Now this was the best part of the show, because pretty much everyone answered “Donald Trump”. And JP couldn’t come up with anything better than-" Trump is a bigger threat than ISIS? Really?

Now, I’m pretty sure Jeanine’s husband used to be Trumps bestie … he’s another philandering asshat as well as being a mobbed up real estate lawyer/fixer and he allegedly did lots of business with Trump and he’s a personal friend. So she not exactly an impartial source

Well, they’ve actually been divorced for four years, but she did get lots of help from his “contacts” during her many failed electoral campaigns.

Oh, I didn’t realize she actually really left him - she should’ve done it way sooner, his baggage was part of the reason her electoral campaigns failed. I remember her saying it was a “marriage in name only” during her failed bid for NY Attorney General but she always seemed to have some great moral objection to divorce.

Yes, it is terrible and dangerous.

But they toss enough bits of data in the stream that is very minor but true, so they can keep selling the lies to an an uninformed public. Just like a con man to appear legit, will tell you some minor truths to get you to believe the bigger lies so you will keep listening.

The use of “alleged” went from rare to ubiquitous after numerous media outlets basically declared that security guard Richard Jewell had set a bomb in the Olympic Park and then faked ‘discovering’ it in order to be a faux hero. For a while he was vilified mercilessly.
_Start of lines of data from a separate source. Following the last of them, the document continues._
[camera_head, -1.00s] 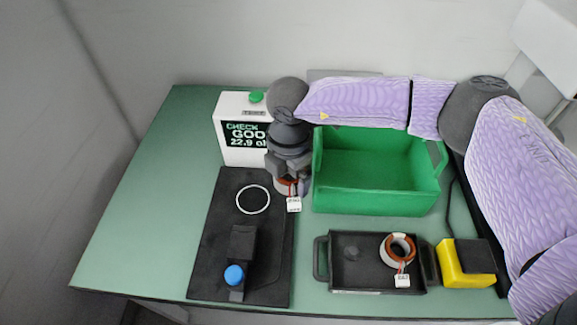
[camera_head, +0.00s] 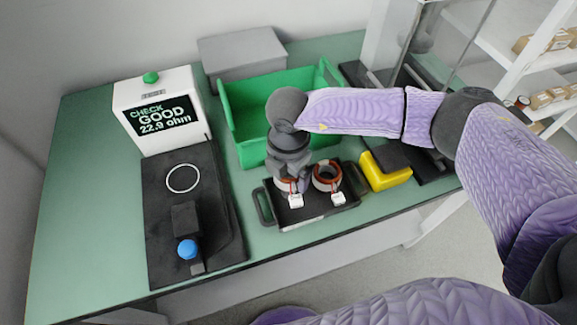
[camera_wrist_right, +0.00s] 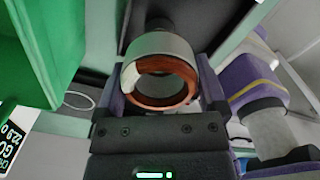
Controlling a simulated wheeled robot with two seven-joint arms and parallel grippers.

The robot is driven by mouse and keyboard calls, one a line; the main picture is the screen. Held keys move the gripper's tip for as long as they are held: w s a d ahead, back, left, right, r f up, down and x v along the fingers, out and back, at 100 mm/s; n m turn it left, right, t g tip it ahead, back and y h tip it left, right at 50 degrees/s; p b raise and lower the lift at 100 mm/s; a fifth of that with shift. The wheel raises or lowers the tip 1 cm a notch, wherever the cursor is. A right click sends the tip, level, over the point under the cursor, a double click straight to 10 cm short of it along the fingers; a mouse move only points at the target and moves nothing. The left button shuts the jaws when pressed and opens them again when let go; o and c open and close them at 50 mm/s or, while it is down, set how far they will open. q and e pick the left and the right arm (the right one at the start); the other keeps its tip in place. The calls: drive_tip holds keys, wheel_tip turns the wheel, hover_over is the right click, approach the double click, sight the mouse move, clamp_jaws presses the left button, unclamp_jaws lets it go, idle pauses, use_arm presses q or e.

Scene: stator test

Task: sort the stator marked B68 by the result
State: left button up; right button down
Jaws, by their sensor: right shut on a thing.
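My right gripper (camera_head: 290,180) points down at the left part of the black tray (camera_head: 264,206), shut on a stator (camera_head: 284,186), a grey ring with copper windings and a white tag (camera_head: 296,201). In the right wrist view the held stator (camera_wrist_right: 160,46) sits between the fingers. I cannot tell whether it touches the tray floor. A second stator (camera_head: 327,187) with a white tag (camera_head: 338,199) is in the tray, just right of it. The tag writing is too small to read. The tester (camera_head: 150,90) shows "CHECK GOOD 22.9 ohm". My left gripper is out of view.
An empty-looking green bin (camera_head: 240,110) stands behind the tray, with a grey box (camera_head: 240,55) behind it. A black test fixture (camera_head: 165,225) with a blue knob (camera_head: 187,249) is at left. A yellow-and-black block (camera_head: 385,178) sits right of the tray. Shelves are at far right.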

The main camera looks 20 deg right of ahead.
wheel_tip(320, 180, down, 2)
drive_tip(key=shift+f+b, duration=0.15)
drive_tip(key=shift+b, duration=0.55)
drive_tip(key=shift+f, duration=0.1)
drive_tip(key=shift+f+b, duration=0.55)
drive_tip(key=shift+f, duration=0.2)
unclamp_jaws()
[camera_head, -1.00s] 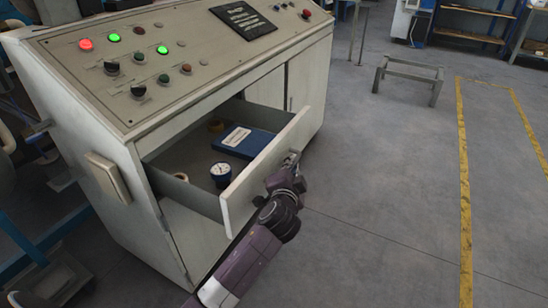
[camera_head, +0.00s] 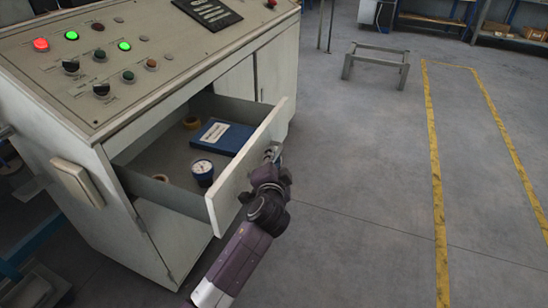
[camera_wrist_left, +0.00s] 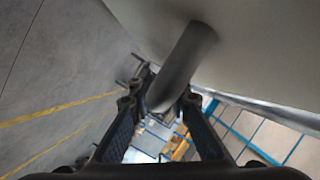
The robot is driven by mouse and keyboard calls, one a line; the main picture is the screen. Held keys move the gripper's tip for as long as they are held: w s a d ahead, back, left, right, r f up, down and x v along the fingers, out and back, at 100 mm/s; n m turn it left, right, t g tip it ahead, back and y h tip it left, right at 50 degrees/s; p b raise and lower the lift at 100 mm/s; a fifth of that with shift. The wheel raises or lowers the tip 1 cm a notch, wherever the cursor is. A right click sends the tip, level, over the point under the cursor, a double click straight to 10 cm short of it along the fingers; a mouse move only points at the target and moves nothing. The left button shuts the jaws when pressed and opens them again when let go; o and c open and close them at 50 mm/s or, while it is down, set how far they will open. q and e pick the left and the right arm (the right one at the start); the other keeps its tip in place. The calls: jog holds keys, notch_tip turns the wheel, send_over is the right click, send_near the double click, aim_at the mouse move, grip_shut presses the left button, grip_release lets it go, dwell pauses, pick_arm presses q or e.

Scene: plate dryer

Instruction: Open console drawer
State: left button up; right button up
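The grey-white console (camera_head: 122,190) stands at the left of the head view. Its drawer (camera_head: 250,165) is pulled well out, with its inside showing. In it lie a blue box with a white label (camera_head: 222,137), a round gauge (camera_head: 203,172) and tape rolls. My left gripper (camera_head: 270,157) is at the outer face of the drawer front. In the left wrist view, the drawer's bar handle (camera_wrist_left: 185,65) lies between the two fingers of the left gripper (camera_wrist_left: 160,100), which close in on it from both sides. My right gripper is not in view.
The sloped panel (camera_head: 120,55) with lit buttons and knobs tops the console. The grey floor to the right is clear, with yellow lines (camera_head: 436,180). A low metal frame (camera_head: 376,62) stands farther back, with shelves behind it.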

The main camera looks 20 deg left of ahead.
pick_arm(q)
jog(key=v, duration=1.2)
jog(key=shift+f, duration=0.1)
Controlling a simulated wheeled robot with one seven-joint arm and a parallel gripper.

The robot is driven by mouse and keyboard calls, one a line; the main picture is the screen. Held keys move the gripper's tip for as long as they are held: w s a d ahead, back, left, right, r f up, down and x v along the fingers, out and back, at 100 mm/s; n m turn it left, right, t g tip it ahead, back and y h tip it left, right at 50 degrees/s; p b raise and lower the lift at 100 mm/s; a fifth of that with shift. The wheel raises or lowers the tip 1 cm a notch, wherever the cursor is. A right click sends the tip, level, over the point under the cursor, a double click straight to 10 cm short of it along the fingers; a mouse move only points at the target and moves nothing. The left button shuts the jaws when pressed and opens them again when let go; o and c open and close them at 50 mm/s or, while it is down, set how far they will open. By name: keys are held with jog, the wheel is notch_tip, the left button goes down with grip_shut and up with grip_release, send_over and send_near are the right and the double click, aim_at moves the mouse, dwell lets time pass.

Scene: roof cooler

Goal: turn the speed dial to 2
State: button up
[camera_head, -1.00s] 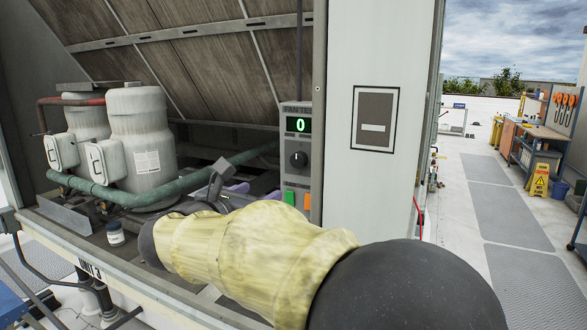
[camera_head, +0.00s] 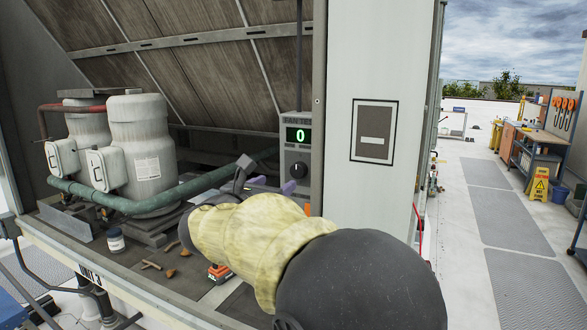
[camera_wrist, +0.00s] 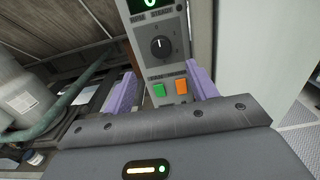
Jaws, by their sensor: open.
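The speed dial (camera_wrist: 160,46) is a black round knob on the grey fan control panel (camera_wrist: 183,68). Its white mark points about straight up in the wrist view. In the head view the dial (camera_head: 299,170) shows just above my gripper, below a green display (camera_head: 299,135) reading 0. My gripper (camera_wrist: 163,90) is open, with its two purple fingers apart and nothing between them. The fingers point toward the panel's lower part, below the dial and to either side of the buttons. My arm hides the panel's lower part in the head view.
A green button (camera_wrist: 159,90) and an orange button (camera_wrist: 181,86) sit below the dial. A green pipe (camera_head: 130,205) and tanks (camera_head: 140,150) stand left. A jar (camera_head: 115,240), small loose parts and an orange-black tool (camera_head: 219,272) lie on the deck. A white cabinet wall (camera_head: 365,60) stands right.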

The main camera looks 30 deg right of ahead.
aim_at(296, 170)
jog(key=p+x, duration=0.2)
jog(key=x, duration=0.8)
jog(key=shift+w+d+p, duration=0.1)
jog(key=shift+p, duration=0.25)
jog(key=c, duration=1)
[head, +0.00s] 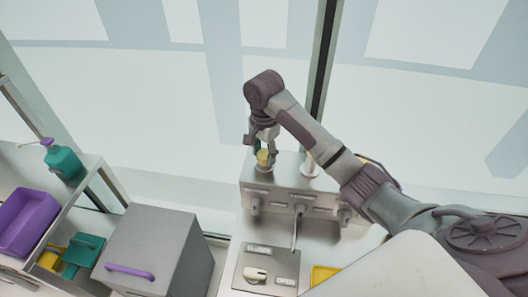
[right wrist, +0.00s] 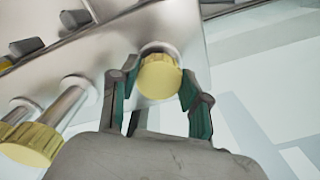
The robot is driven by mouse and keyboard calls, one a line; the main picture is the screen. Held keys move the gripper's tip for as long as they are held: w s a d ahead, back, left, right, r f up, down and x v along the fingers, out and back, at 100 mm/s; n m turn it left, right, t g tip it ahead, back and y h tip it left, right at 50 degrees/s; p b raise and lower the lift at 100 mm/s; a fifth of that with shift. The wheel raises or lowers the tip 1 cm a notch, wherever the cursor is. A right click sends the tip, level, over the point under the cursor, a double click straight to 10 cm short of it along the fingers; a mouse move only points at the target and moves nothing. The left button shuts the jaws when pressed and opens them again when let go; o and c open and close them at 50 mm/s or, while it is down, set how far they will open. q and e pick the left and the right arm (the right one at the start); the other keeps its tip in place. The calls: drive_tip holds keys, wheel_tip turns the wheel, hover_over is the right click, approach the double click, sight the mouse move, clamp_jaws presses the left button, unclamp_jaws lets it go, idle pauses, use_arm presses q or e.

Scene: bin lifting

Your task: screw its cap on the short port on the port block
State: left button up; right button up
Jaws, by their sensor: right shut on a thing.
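The port block (head: 275,192) is a grey metal box at the back of the bench. My right gripper (head: 264,150) points down over its top left and is shut on a yellow cap (head: 264,158). In the right wrist view, the green-padded fingers of the right gripper (right wrist: 159,80) stand on both sides of the cap (right wrist: 160,77). The short port (right wrist: 158,48) shows as a silver collar right behind the cap, in line with it. Whether the threads are engaged is hidden. My left gripper is not in view.
Longer silver ports with yellow caps (right wrist: 32,143) stand to the left in the right wrist view. Knobs (head: 299,209) line the block's front. A grey box with a purple handle (head: 130,271), a purple bin (head: 28,222) and a green pump bottle (head: 63,162) are at the left.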

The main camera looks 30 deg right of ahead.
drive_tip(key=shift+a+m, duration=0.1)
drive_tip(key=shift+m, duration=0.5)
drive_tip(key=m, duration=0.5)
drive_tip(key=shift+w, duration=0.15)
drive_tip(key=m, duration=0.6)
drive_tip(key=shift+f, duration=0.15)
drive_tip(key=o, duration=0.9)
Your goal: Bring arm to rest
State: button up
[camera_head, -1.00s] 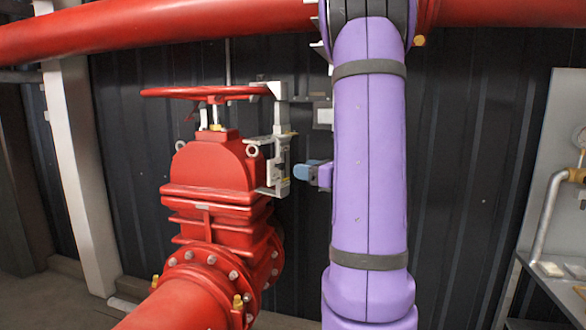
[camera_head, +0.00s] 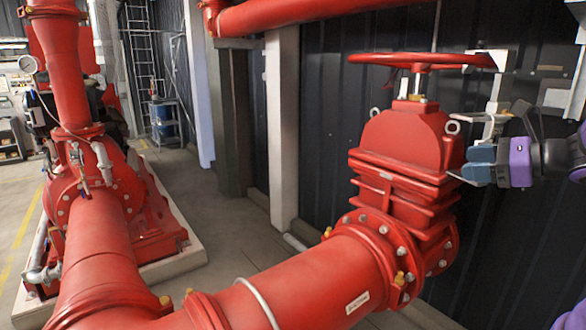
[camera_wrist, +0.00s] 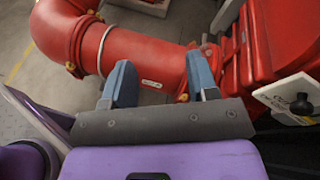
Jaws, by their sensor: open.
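My arm, purple with dark joints, enters at the right edge of the head view. My gripper (camera_head: 472,168), with blue fingers, points left beside the red valve body (camera_head: 405,150); whether it touches the valve I cannot tell. In the wrist view my gripper (camera_wrist: 162,82) has its two blue fingers wide apart with nothing held between them. The red pipe (camera_wrist: 145,60) lies beyond the fingers there.
The red handwheel (camera_head: 420,61) tops the valve, with a pale metal bracket (camera_head: 497,90) at its right. A big red pipe (camera_head: 310,280) runs across the front. A red pump (camera_head: 125,205) stands at left on a plinth. Floor (camera_head: 195,185) between pump and wall is clear.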

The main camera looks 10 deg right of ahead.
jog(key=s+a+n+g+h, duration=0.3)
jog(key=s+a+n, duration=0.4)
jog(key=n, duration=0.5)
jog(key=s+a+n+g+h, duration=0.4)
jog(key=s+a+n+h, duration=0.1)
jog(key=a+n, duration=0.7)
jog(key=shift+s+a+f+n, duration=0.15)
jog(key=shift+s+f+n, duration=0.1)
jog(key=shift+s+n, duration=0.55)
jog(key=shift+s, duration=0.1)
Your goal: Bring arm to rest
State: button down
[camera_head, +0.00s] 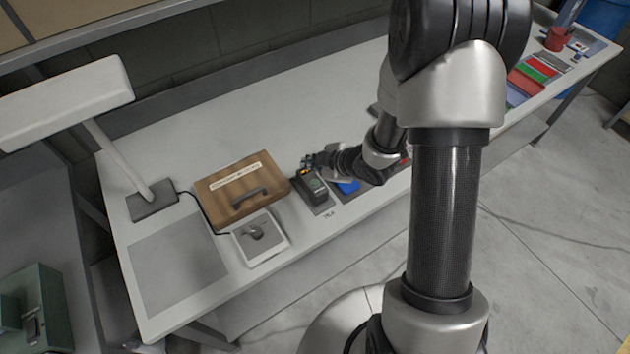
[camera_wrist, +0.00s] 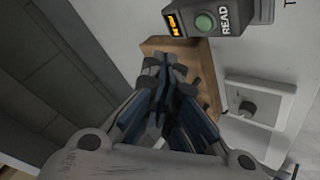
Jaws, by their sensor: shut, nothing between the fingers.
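My gripper (camera_head: 307,161) is small in the head view, at the end of my arm, over the long grey-white bench (camera_head: 300,95). It appears just above and behind a dark device with a green button (camera_head: 311,188). In the wrist view my gripper (camera_wrist: 163,68) is shut with nothing held, its fingertips together. My upper arm fills the centre right of the head view and hides part of the bench.
A wooden box with a handle (camera_head: 243,190), a white plate with a dark knob (camera_head: 260,238) and a desk lamp (camera_head: 150,200) stand left of the device. A blue item (camera_head: 347,187) lies to its right. Coloured trays (camera_head: 530,75) and a red cup (camera_head: 556,40) are at the far right.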

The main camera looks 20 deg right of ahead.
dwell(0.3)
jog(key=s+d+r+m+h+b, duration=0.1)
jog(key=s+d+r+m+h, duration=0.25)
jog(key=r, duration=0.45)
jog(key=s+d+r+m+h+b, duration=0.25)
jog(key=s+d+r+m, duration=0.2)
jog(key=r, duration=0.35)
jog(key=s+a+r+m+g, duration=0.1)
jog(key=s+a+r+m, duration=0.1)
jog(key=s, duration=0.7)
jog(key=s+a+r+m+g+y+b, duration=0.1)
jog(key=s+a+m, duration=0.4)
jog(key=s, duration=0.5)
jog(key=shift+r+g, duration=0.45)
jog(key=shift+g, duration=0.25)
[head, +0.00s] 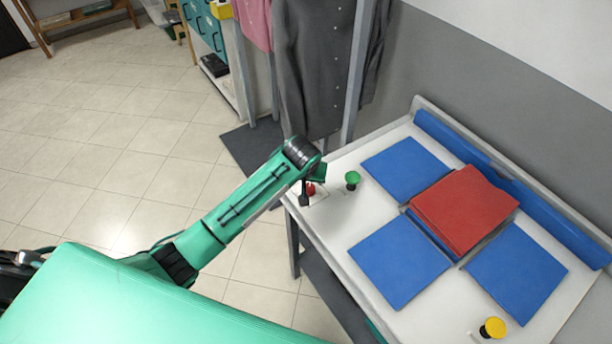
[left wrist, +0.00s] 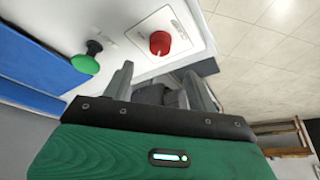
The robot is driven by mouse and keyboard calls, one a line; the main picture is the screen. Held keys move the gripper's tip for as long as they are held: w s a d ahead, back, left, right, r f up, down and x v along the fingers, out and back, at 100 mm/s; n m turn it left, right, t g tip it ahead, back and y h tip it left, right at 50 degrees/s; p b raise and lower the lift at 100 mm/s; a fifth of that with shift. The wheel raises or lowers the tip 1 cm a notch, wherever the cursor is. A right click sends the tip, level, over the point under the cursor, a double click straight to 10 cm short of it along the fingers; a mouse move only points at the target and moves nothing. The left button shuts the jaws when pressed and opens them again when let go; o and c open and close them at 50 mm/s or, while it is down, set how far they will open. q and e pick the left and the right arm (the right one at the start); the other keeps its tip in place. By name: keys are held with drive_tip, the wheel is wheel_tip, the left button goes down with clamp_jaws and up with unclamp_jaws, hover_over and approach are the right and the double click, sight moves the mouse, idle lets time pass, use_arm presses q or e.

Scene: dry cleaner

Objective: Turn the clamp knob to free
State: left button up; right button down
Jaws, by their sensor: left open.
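The red clamp knob (head: 311,189) sits at the left corner of the white table, partly hidden behind my left gripper in the head view. In the left wrist view the red knob (left wrist: 160,43) stands on a white plate with small markings. My left gripper (left wrist: 163,80) is open and empty, with its fingers pointing toward the knob and apart from it. In the head view the left gripper (head: 305,193) is at the table corner, beside the knob. My right gripper does not show.
A green button (head: 352,178) stands just right of the red knob; it also shows in the left wrist view (left wrist: 87,58). Blue panels (head: 400,262) and a folded red cloth (head: 464,208) lie on the table (head: 330,215). A yellow button (head: 493,327) is at the near end. Grey clothing (head: 322,70) hangs behind.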

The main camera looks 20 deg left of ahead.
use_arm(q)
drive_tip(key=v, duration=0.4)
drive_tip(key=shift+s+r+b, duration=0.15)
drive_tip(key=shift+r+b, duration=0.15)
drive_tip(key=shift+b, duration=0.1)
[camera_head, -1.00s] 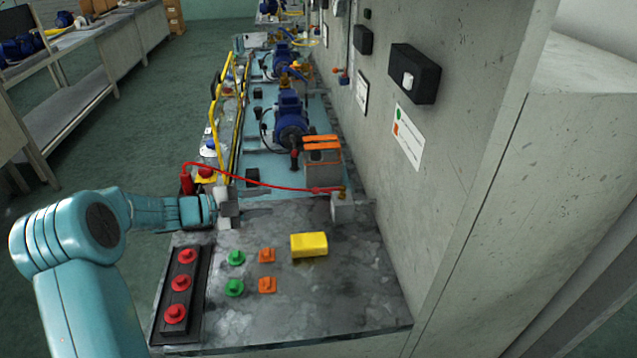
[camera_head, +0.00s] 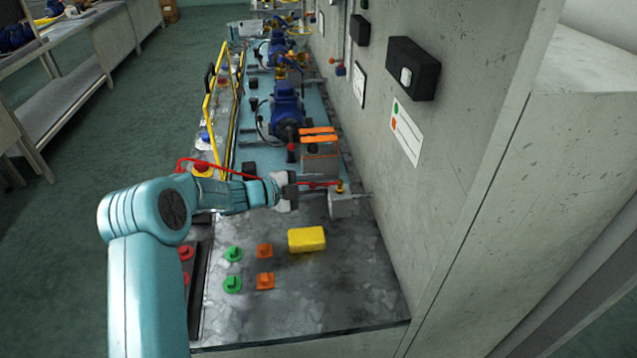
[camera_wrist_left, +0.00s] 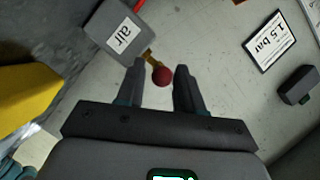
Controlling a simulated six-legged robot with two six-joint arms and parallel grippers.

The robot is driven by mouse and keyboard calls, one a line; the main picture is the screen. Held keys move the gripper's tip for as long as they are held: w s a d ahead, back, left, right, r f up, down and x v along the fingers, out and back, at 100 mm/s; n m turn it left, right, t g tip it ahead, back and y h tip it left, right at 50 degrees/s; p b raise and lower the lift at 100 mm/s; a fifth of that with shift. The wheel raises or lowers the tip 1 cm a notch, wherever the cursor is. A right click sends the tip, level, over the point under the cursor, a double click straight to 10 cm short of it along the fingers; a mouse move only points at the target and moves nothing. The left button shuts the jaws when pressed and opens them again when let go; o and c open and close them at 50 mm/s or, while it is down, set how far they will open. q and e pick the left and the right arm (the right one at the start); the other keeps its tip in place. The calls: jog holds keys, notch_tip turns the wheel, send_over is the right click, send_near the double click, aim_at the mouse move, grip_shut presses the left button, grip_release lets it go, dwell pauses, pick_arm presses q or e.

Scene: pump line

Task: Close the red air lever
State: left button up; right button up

It turned out that a different somebody had set up us the bomb, and Jewell had been particularly good at doing his job of security while coincidentally falling within some of the demographic categories of the sort of person who might set up a bomb. He successfully sued for libel, and was justified in doing so.

I don’t think that the new practice of always using the word ‘allegedly’ even when it’s completely obvious is great, but I don’t think Richard Jewell deserved widespread hatred for an act of heroism, either.

The standard used of “alleged” goes back decades before Jewell. It was standard in the 1960s. Whether it pre-dates or post-dates the Cleveland Press accusations against Sam Sheppard in the 1950s, I do not know.